Hm. Powerpoint, I actually have a lot of contact with people in advertising, in NYC and elsewhere, and I've never come in contact with anyone who would use something like the phrase "high powered Madison Ave. advertising executive" to describe themselves.

That's the kind of phrase that someone outside advertising might use to describe themselves to try to make themselves sound like they're someone important in advertising.

I'm also suspicious of the authenticity of messages that begin by explaining that they're forwarding on a message that was forwarded on to them by someone who got it from an anonymous person with special connections. That sort of message usually is trying to convince me to provide my bank account information so that they can wire me 5 zillion dollars that the royal family of Nigeria wants to hide.

That said, I'll allow this comment here, because ideas need to be evaluated on their own merits, not according to their sources.

There's some power I saw here, but the idea of just coming up with a catchphrase out of thin air like "I am the jobs President!" is the most inane thing I've ever heard.

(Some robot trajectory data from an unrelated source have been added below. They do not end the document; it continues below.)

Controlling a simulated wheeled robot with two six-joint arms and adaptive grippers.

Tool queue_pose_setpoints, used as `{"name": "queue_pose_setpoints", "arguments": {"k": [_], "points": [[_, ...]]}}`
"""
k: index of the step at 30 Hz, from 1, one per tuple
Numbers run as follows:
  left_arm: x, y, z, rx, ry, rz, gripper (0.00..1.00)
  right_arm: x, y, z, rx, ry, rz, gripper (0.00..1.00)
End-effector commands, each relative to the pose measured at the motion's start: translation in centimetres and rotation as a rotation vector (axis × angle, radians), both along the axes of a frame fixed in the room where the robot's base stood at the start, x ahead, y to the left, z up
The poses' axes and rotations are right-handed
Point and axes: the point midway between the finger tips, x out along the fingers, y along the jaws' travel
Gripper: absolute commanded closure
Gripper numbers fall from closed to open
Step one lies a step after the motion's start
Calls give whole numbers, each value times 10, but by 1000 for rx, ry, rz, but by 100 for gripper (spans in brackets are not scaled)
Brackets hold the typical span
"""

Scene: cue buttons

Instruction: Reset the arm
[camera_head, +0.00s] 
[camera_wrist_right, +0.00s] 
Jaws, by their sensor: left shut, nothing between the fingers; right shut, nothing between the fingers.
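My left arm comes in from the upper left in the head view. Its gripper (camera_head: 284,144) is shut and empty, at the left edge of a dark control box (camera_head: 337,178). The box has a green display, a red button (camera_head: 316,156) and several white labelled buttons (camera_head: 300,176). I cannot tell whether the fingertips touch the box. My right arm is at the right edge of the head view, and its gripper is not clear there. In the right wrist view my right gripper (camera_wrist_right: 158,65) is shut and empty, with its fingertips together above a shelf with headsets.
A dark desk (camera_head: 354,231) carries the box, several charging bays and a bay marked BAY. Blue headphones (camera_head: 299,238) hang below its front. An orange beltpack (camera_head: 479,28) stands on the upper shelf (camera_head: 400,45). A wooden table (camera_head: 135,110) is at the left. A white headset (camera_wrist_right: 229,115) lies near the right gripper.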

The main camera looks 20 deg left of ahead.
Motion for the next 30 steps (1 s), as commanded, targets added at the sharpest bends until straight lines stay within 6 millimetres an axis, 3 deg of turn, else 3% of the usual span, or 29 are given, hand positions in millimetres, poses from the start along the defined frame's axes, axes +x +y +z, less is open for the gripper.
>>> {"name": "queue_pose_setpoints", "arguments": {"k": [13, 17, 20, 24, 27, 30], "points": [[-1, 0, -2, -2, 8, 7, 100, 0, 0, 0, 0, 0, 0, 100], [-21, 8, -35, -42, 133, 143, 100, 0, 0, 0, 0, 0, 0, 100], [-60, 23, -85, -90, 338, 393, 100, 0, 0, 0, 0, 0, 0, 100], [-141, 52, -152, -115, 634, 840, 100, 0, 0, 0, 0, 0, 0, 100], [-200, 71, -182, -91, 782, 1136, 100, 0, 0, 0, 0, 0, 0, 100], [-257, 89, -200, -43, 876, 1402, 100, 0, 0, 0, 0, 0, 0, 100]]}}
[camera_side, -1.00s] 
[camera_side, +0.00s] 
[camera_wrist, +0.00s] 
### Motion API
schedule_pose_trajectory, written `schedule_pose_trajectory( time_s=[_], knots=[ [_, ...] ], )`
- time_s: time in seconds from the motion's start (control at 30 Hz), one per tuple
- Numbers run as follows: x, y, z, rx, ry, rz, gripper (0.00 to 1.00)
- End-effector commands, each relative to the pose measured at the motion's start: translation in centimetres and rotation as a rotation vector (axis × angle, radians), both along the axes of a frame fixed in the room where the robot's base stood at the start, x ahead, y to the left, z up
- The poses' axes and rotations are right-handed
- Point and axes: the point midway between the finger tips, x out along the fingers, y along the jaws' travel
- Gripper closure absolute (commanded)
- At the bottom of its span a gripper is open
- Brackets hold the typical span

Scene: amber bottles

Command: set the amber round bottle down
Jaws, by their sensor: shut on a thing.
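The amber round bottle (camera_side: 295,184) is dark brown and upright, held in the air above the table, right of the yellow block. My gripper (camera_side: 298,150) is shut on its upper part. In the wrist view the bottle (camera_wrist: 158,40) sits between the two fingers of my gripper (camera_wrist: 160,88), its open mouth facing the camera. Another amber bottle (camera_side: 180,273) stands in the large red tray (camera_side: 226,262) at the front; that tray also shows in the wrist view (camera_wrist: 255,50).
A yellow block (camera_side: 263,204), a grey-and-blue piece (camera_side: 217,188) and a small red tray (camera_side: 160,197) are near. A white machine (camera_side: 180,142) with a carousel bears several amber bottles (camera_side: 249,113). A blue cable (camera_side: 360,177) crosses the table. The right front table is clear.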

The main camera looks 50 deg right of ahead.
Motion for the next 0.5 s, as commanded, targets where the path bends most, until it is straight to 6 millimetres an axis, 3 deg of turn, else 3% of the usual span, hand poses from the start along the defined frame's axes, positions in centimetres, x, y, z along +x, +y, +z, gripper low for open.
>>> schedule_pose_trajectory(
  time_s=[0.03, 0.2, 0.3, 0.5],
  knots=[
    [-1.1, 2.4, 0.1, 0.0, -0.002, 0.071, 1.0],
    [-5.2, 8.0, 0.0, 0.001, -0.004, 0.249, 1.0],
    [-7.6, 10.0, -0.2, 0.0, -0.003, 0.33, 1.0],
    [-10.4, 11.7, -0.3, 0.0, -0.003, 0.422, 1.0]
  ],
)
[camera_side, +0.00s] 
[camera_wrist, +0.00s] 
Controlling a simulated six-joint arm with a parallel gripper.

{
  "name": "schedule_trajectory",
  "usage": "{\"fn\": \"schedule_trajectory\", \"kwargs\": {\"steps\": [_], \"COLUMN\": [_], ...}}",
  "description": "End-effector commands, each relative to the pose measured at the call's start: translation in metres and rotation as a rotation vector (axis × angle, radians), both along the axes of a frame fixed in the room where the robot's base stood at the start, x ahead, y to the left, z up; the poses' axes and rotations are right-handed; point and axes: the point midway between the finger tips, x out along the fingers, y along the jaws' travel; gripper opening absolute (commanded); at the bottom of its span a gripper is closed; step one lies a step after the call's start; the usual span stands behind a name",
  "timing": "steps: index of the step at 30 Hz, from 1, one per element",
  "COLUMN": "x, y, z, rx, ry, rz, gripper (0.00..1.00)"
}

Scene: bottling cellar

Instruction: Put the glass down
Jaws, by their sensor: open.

A candidate needs something much more deep than just a defining catchphrase. A candidate needs a brand identity that pervades everything the candidate does, understanding that the position of the brand comes with inherent strengths, but liabilities as well.

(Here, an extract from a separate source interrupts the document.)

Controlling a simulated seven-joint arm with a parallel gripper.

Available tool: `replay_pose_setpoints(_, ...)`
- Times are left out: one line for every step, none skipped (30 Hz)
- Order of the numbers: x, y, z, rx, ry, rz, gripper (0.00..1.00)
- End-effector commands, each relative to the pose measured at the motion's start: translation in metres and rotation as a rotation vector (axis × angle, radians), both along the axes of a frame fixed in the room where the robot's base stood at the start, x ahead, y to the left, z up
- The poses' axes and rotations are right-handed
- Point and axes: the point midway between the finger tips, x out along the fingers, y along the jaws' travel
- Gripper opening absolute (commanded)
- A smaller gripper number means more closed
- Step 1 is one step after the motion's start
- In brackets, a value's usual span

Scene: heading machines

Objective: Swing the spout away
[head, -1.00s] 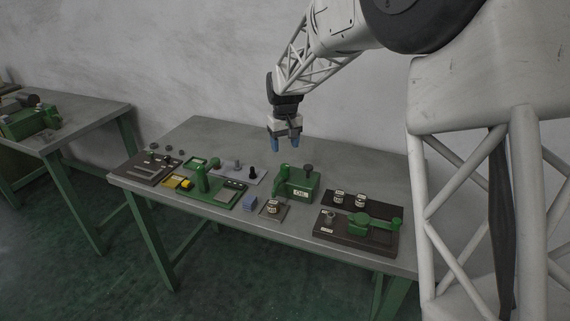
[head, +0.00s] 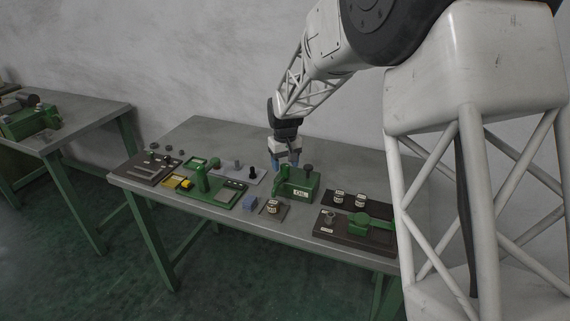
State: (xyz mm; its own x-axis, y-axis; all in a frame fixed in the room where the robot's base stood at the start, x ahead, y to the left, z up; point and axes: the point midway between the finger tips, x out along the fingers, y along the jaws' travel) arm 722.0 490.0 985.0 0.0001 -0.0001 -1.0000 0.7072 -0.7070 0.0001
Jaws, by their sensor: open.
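The green oil box (head: 299,187) with an "OIL" label stands toward the back middle of the table. It has a dark knob on top and a green raised part (head: 283,172) at its left, which looks like the spout. My gripper (head: 285,163) points down just above and behind the box, its blue fingertips apart and nothing seen between them. The fingertips overlap the spout's top in the picture, and I cannot tell whether they touch it.
A dark plate with a green arm (head: 372,220) lies at the right, partly hidden by my arm.

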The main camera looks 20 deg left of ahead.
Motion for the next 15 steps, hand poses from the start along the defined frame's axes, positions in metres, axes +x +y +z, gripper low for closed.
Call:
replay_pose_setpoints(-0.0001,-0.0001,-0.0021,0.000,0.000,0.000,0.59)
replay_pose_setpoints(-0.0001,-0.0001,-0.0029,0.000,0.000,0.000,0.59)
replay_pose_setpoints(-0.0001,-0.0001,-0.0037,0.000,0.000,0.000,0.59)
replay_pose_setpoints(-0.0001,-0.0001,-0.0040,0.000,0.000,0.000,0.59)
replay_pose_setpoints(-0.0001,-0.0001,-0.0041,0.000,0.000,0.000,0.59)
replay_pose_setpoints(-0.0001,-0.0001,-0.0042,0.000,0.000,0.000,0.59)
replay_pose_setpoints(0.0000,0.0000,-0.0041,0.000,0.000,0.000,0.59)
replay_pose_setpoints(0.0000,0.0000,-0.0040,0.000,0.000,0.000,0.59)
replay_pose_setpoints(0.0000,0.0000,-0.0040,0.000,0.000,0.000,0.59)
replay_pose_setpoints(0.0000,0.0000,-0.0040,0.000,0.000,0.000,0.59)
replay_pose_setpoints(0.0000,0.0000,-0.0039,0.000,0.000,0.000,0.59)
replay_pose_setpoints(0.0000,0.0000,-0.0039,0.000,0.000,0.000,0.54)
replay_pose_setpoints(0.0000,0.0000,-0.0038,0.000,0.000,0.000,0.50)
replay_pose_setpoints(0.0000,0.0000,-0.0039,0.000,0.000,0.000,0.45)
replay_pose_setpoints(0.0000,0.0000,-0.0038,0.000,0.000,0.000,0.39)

Remember that every message has an agenda - don't accept things like this at face value.

I do agree that Michael Arcuri's campaign has been exceptionally amateurish in presenting his public image. Their work with the press leaves a huge amount to be desired, and worst of all, they seem to really believe the egotistical garbage about how special Mike is - the line about how we'd all vote for Michael Arcuri if we just knew him is particularly embarrassing.

Let me put in a Rule 13, because the writer's bias seems a bit too strong to me toward centralized decision making: Pay attention to perceptions of your campaign from outside your campaign.